#### Record set:

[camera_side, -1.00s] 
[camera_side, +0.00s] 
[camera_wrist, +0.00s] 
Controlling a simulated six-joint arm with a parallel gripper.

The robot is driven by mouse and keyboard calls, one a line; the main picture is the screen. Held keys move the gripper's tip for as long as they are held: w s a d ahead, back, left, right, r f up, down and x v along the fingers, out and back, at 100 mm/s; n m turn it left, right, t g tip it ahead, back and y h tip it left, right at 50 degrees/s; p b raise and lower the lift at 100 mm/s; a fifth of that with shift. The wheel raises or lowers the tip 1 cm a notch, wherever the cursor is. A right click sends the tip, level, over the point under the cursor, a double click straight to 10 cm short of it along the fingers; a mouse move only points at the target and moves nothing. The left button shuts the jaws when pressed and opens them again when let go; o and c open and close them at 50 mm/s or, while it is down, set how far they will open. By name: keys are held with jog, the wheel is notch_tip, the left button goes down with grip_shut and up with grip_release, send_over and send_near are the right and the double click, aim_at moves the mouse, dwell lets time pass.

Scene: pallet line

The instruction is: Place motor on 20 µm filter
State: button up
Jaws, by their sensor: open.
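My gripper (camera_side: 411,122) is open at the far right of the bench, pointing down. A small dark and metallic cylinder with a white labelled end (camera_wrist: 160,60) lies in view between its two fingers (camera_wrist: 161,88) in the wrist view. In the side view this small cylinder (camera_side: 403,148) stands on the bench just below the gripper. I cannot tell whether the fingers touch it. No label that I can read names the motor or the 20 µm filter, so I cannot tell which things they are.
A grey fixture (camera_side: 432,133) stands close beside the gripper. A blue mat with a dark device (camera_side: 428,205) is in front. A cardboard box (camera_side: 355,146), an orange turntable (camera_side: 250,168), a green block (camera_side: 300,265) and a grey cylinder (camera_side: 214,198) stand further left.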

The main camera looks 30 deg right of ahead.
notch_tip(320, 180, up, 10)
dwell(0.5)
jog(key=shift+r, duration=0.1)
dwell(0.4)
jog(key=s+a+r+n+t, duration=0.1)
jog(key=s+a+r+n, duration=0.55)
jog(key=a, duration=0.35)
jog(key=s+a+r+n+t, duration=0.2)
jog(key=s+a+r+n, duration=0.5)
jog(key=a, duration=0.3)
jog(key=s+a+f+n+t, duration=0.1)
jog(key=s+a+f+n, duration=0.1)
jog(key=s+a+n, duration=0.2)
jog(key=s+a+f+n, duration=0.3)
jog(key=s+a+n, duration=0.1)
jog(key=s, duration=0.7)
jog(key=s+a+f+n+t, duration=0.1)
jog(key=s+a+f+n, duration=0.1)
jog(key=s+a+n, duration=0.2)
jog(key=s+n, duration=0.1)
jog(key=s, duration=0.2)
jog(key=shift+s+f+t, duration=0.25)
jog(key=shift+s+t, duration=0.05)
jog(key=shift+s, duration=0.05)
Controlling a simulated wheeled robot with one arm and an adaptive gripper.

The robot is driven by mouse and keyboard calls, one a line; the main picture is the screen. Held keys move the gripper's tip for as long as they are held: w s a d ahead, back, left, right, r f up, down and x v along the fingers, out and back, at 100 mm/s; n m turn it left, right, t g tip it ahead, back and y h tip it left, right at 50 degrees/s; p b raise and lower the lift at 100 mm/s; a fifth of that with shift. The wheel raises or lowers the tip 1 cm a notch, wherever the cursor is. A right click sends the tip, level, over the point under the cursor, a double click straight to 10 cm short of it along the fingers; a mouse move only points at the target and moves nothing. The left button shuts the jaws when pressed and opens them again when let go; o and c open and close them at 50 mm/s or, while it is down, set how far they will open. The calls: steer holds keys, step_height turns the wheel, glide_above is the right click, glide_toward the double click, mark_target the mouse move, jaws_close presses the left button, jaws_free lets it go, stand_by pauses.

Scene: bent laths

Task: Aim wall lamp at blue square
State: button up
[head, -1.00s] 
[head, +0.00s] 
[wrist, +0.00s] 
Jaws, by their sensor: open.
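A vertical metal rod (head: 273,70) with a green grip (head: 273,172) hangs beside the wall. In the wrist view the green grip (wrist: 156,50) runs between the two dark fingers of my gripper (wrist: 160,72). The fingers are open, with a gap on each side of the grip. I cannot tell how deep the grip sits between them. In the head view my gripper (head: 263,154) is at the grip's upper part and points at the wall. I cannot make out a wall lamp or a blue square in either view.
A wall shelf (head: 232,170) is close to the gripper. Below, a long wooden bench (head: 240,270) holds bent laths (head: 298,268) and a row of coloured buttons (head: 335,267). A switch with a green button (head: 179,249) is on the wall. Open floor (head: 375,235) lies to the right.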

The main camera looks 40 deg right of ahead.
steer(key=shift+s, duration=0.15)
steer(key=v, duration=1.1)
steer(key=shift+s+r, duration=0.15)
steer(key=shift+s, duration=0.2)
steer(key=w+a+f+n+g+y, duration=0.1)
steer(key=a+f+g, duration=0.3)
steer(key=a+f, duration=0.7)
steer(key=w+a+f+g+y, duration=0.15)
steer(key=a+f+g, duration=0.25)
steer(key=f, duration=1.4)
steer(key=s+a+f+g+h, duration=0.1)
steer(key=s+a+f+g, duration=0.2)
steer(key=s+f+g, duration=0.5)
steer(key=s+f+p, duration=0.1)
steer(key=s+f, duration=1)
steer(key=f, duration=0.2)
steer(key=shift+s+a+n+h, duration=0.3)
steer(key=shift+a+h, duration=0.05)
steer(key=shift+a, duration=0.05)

#### The task:
Every line in the data that holds "simulated" should be copied out.

#### Solution:
Controlling a simulated six-joint arm with a parallel gripper.
Controlling a simulated wheeled robot with one arm and an adaptive gripper.

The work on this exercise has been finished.